* [Set task]: Repeat the material exactly, every line of it.

Robot episode data:
>> start

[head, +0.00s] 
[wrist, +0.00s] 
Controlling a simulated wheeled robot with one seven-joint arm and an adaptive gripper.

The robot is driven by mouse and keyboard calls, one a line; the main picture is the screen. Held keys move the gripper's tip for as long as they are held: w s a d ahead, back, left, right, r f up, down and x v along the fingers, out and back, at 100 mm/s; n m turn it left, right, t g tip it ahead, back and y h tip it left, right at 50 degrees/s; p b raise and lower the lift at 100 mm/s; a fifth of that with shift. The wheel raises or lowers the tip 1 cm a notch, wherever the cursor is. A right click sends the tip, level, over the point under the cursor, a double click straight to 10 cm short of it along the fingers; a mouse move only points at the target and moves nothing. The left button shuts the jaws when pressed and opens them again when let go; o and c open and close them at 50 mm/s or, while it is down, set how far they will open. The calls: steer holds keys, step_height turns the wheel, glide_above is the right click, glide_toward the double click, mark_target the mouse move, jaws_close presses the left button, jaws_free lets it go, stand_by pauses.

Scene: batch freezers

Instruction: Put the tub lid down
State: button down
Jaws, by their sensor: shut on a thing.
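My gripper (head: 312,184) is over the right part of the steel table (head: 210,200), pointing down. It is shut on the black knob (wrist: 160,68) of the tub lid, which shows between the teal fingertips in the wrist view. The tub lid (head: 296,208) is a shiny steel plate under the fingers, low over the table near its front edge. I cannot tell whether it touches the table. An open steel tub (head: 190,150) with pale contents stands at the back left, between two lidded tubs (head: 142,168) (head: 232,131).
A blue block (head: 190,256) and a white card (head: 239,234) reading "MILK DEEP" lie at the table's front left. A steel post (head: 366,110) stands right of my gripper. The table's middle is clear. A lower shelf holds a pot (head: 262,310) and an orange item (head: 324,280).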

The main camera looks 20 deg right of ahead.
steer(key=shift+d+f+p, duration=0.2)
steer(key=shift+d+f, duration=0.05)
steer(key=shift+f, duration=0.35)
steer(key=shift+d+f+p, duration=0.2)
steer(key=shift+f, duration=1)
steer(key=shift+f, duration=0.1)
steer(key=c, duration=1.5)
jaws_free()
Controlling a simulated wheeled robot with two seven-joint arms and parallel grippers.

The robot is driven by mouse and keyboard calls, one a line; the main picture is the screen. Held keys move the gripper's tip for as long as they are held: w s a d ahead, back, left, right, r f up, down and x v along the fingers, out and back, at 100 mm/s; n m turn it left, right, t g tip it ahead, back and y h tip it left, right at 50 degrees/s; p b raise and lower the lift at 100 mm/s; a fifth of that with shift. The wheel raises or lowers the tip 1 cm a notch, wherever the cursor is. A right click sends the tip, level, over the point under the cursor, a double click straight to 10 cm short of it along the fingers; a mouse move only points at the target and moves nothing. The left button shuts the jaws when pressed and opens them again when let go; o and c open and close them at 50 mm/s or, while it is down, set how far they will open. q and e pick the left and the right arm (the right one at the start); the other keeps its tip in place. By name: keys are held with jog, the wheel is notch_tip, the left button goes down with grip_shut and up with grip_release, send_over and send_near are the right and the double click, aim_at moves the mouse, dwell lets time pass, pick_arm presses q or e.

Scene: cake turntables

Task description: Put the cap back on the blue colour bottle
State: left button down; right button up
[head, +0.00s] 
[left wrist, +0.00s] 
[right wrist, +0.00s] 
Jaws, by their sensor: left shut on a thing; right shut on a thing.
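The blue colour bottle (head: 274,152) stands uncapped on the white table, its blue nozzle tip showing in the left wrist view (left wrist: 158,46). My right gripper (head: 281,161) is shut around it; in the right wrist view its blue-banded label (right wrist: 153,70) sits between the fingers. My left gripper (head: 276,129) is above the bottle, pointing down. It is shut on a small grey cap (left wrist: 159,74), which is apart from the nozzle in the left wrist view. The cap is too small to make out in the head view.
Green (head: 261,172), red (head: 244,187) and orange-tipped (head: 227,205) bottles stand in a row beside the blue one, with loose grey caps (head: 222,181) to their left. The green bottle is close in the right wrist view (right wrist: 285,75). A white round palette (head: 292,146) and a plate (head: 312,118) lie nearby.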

>> end

* [Solution to this task]:
[head, +0.00s] 
[wrist, +0.00s] 
Controlling a simulated wheeled robot with one seven-joint arm and an adaptive gripper.

The robot is driven by mouse and keyboard calls, one a line; the main picture is the screen. Held keys move the gripper's tip for as long as they are held: w s a d ahead, back, left, right, r f up, down and x v along the fingers, out and back, at 100 mm/s; n m turn it left, right, t g tip it ahead, back and y h tip it left, right at 50 degrees/s; p b raise and lower the lift at 100 mm/s; a fifth of that with shift. The wheel raises or lowers the tip 1 cm a notch, wherever the cursor is. A right click sends the tip, level, over the point under the cursor, a double click straight to 10 cm short of it along the fingers; a mouse move only points at the target and moves nothing. The left button shuts the jaws when pressed and opens them again when let go; o and c open and close them at 50 mm/s or, while it is down, set how far they will open. The calls: steer holds keys, step_height turns the wheel, glide_above is the right click, glide_toward the double click, mark_target the mouse move, jaws_close presses the left button, jaws_free lets it go, stand_by pauses.

Scene: batch freezers

Instruction: Put the tub lid down
State: button down
Jaws, by their sensor: shut on a thing.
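My gripper (head: 312,184) is over the right part of the steel table (head: 210,200), pointing down. It is shut on the black knob (wrist: 160,68) of the tub lid, which shows between the teal fingertips in the wrist view. The tub lid (head: 296,208) is a shiny steel plate under the fingers, low over the table near its front edge. I cannot tell whether it touches the table. An open steel tub (head: 190,150) with pale contents stands at the back left, between two lidded tubs (head: 142,168) (head: 232,131).
A blue block (head: 190,256) and a white card (head: 239,234) reading "MILK DEEP" lie at the table's front left. A steel post (head: 366,110) stands right of my gripper. The table's middle is clear. A lower shelf holds a pot (head: 262,310) and an orange item (head: 324,280).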

The main camera looks 20 deg right of ahead.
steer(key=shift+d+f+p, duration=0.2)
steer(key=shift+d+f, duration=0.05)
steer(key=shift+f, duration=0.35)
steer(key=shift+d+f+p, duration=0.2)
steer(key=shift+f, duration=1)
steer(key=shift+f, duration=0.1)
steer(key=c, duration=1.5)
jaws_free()
Controlling a simulated wheeled robot with two seven-joint arms and parallel grippers.

The robot is driven by mouse and keyboard calls, one a line; the main picture is the screen. Held keys move the gripper's tip for as long as they are held: w s a d ahead, back, left, right, r f up, down and x v along the fingers, out and back, at 100 mm/s; n m turn it left, right, t g tip it ahead, back and y h tip it left, right at 50 degrees/s; p b raise and lower the lift at 100 mm/s; a fifth of that with shift. The wheel raises or lowers the tip 1 cm a notch, wherever the cursor is. A right click sends the tip, level, over the point under the cursor, a double click straight to 10 cm short of it along the fingers; a mouse move only points at the target and moves nothing. The left button shuts the jaws when pressed and opens them again when let go; o and c open and close them at 50 mm/s or, while it is down, set how far they will open. q and e pick the left and the right arm (the right one at the start); the other keeps its tip in place. By name: keys are held with jog, the wheel is notch_tip, the left button goes down with grip_shut and up with grip_release, send_over and send_near are the right and the double click, aim_at moves the mouse, dwell lets time pass, pick_arm presses q or e.

Scene: cake turntables

Task description: Put the cap back on the blue colour bottle
State: left button down; right button up
[head, +0.00s] 
[left wrist, +0.00s] 
[right wrist, +0.00s] 
Jaws, by their sensor: left shut on a thing; right shut on a thing.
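The blue colour bottle (head: 274,152) stands uncapped on the white table, its blue nozzle tip showing in the left wrist view (left wrist: 158,46). My right gripper (head: 281,161) is shut around it; in the right wrist view its blue-banded label (right wrist: 153,70) sits between the fingers. My left gripper (head: 276,129) is above the bottle, pointing down. It is shut on a small grey cap (left wrist: 159,74), which is apart from the nozzle in the left wrist view. The cap is too small to make out in the head view.
Green (head: 261,172), red (head: 244,187) and orange-tipped (head: 227,205) bottles stand in a row beside the blue one, with loose grey caps (head: 222,181) to their left. The green bottle is close in the right wrist view (right wrist: 285,75). A white round palette (head: 292,146) and a plate (head: 312,118) lie nearby.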

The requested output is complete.